What upsets this apple cart is a pullback in spending due to weak wage growth or due to job losses as inventories rise. Neither of these catalysts is on the horizon. Nevertheless, given the lack of wage growth, it’s hard to believe we are going to get 3-4% growth for more than a couple of quarters. I still see 2-ish% growth as the trend for 2014 and probably 2015.
I believe we have already seen the peak of growth in 2013. I also believe that the Fed’s tightening bias, the cyclical low in jobless claims, the 6-year high in consumer confidence, the record low VIX and a host of other cyclical data points are contrary indicators, meaning they cannot all go much higher on a sustained basis.
Looking at the jobless claims series alone, with the average at just over 310,000 per week, we have been bouncing around this range for a good 6-9 months. We hit the present level at the end of September. Claims spiked afterwards, before trending down again to the 310,000 level.
When we first hit this level last year I wrote: “While jobless claims can fall further still, I believe they are unlikely to fall much further from here. As this time series does track the change in GDP growth inversely quite well, it suggests that US GDP growth will decline from here…
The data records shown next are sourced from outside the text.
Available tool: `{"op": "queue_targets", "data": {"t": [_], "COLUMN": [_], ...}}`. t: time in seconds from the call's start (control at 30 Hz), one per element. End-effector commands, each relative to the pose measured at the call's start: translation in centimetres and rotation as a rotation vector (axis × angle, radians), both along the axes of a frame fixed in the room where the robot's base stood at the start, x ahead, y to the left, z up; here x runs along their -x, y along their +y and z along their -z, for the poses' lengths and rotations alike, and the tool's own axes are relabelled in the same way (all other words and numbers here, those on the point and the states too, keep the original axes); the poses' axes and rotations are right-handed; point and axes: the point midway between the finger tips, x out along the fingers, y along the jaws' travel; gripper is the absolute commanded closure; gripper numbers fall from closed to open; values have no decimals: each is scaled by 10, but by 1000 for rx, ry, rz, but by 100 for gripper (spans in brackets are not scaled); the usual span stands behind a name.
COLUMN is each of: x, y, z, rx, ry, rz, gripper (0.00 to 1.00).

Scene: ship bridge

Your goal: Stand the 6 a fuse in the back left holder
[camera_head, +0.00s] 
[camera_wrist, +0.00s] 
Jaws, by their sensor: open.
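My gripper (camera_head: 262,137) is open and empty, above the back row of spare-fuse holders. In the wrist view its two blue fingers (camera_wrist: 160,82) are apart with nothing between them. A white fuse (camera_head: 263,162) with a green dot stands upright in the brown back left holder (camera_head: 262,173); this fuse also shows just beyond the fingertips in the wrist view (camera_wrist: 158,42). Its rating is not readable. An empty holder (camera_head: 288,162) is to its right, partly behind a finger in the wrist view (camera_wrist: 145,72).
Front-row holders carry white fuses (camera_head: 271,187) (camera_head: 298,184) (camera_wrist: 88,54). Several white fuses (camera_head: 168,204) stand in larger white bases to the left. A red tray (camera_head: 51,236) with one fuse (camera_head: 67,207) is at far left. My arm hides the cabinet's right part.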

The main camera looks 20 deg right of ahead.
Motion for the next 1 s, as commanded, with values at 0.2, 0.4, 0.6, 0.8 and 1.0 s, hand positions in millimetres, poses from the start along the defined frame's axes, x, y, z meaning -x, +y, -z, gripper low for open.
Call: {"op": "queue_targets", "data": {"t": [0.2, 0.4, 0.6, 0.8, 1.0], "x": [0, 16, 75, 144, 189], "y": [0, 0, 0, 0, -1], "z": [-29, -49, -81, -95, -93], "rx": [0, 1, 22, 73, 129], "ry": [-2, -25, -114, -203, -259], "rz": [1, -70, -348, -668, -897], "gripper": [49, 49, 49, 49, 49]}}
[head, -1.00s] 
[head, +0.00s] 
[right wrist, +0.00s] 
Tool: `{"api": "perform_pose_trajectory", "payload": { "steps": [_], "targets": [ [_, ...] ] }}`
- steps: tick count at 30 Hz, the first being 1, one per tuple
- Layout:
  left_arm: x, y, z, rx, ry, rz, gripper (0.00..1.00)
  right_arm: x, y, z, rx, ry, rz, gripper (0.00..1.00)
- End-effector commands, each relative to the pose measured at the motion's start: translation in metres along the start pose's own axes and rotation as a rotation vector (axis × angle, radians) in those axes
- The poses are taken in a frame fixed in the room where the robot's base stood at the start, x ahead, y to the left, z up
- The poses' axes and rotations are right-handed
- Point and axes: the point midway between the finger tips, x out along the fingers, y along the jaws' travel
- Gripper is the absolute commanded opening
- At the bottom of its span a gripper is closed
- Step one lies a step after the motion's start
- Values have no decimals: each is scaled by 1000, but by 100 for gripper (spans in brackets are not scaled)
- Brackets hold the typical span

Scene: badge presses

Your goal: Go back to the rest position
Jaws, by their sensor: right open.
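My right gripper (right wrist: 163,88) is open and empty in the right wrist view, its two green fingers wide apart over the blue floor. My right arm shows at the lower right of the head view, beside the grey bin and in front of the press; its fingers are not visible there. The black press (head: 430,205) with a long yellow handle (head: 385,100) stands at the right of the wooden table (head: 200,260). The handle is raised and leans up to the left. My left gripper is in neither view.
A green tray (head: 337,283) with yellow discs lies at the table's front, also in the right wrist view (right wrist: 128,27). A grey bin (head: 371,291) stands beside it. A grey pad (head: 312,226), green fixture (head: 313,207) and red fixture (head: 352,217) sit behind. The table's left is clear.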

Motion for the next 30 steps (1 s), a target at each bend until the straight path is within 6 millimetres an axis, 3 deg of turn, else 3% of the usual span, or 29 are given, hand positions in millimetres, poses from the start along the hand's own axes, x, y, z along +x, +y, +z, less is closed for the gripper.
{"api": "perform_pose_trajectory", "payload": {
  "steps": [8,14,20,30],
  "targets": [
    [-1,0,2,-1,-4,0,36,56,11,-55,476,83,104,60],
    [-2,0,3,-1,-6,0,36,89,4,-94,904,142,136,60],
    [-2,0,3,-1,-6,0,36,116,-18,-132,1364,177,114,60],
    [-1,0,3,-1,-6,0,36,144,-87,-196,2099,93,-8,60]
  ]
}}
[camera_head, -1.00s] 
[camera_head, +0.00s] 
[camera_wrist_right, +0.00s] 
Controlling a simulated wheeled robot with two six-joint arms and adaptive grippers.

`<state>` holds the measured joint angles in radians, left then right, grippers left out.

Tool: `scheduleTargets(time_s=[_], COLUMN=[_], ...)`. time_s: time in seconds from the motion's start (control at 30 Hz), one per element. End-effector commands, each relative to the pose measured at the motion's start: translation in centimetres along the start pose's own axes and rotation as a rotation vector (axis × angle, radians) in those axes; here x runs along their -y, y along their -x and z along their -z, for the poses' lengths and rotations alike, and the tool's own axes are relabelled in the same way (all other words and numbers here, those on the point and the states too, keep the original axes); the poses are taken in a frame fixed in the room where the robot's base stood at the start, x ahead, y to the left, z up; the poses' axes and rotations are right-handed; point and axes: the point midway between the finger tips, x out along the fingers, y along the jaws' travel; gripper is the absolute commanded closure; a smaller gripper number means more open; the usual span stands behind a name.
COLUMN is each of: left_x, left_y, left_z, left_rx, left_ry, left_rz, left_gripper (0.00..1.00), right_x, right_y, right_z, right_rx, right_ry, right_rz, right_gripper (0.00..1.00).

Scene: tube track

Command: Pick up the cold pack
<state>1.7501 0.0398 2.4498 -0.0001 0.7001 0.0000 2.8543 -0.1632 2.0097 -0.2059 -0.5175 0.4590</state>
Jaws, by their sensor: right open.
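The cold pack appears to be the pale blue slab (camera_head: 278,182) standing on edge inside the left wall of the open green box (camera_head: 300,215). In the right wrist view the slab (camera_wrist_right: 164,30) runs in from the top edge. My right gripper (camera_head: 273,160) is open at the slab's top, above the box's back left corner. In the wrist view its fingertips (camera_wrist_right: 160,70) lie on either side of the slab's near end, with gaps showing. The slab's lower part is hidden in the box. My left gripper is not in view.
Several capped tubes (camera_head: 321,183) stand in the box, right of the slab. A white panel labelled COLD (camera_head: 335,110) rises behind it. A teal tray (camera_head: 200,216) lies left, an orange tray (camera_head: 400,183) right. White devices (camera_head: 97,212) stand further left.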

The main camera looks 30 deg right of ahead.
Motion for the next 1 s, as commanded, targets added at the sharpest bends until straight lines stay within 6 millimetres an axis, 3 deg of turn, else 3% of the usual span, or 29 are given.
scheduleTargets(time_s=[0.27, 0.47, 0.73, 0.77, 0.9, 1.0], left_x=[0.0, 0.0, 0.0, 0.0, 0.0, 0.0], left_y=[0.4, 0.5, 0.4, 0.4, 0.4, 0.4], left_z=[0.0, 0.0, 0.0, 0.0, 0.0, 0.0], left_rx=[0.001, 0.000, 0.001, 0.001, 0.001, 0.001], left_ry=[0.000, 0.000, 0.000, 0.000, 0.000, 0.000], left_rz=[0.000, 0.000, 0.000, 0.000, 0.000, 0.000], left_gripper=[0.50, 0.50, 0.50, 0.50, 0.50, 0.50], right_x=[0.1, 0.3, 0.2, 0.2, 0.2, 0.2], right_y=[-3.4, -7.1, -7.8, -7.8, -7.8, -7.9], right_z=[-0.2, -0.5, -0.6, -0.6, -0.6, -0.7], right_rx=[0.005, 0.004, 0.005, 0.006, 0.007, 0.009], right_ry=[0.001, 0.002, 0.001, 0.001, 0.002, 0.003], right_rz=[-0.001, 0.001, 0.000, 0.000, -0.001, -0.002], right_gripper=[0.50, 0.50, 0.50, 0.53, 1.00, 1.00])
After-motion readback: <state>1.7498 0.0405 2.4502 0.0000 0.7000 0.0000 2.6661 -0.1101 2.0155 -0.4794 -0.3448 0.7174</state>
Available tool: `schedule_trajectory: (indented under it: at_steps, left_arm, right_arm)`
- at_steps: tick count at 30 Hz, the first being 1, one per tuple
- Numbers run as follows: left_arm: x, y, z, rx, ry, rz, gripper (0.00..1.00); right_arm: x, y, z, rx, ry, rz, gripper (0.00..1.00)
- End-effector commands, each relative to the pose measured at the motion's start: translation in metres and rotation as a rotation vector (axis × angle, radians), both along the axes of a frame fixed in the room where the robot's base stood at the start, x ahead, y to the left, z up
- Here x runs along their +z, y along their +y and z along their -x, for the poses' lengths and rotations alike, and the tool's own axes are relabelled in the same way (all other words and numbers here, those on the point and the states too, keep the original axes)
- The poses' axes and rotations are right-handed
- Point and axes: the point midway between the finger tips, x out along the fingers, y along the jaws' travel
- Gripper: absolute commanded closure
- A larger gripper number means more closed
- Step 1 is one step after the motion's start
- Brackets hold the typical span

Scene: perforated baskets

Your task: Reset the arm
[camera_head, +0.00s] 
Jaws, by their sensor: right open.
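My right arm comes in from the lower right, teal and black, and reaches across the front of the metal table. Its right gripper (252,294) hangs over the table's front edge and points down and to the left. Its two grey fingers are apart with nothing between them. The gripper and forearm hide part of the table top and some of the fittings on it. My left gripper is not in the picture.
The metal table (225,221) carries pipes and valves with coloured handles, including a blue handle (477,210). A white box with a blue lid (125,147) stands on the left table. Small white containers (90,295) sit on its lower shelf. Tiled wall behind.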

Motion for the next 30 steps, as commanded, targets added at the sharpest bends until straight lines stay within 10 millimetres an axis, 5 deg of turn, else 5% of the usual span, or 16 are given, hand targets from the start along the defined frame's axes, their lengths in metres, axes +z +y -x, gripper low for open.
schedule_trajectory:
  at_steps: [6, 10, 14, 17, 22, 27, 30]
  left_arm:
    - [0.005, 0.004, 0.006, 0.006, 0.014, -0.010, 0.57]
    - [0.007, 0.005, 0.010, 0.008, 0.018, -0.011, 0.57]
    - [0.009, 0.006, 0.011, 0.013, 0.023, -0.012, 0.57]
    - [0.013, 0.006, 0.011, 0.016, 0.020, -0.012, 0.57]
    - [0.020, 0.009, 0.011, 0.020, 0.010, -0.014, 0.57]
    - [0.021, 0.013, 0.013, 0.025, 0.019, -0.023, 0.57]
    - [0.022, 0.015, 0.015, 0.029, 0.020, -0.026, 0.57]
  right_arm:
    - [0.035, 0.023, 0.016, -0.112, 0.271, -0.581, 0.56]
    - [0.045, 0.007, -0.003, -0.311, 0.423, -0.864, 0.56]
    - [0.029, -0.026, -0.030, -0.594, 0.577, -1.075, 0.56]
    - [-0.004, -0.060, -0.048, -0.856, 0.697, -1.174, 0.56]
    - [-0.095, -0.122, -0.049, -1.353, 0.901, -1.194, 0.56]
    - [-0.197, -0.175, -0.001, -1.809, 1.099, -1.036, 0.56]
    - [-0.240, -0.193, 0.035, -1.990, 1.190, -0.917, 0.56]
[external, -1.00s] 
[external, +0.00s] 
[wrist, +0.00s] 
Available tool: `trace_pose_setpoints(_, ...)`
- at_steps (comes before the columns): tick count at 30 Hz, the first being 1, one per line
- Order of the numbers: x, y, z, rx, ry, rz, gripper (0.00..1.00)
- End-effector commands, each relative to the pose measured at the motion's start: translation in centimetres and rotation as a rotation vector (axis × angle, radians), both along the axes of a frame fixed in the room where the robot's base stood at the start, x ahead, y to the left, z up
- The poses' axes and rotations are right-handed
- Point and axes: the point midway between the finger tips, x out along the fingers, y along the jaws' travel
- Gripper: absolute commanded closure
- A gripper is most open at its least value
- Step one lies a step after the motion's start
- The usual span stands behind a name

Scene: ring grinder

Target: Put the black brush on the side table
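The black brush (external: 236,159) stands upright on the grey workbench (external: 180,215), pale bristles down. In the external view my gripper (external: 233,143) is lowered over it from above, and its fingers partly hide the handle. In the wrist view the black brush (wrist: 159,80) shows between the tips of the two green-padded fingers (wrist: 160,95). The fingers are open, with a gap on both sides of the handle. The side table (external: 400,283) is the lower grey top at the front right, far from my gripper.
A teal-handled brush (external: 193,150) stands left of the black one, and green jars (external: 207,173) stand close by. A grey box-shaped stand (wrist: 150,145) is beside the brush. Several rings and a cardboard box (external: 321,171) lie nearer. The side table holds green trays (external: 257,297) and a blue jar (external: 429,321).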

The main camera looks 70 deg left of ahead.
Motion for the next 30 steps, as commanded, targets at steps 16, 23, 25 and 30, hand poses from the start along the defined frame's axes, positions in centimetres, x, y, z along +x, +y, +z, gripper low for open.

“Given this, we should expect the change in claims to mean-revert and GDP growth to slow. This is the mirror image of the data signals we saw in January 2009, when jobless claims were going to stratospheric levels. None of this says recession, I should note. What I am talking about is a peak in growth.”
Jobless claims are not going to go much lower. If they go higher from here, GDP growth will slow. And they will go higher at some point in the near future – perhaps not on a sustained basis, but long enough to keep us in the 2% growth range given the lack of wage growth.
I still say, we saw the peak in growth in 2013 and that the cycle is closer to being over than beginning. But we are not anywhere near recession at this point. The US economy looks better today than it did when the year began.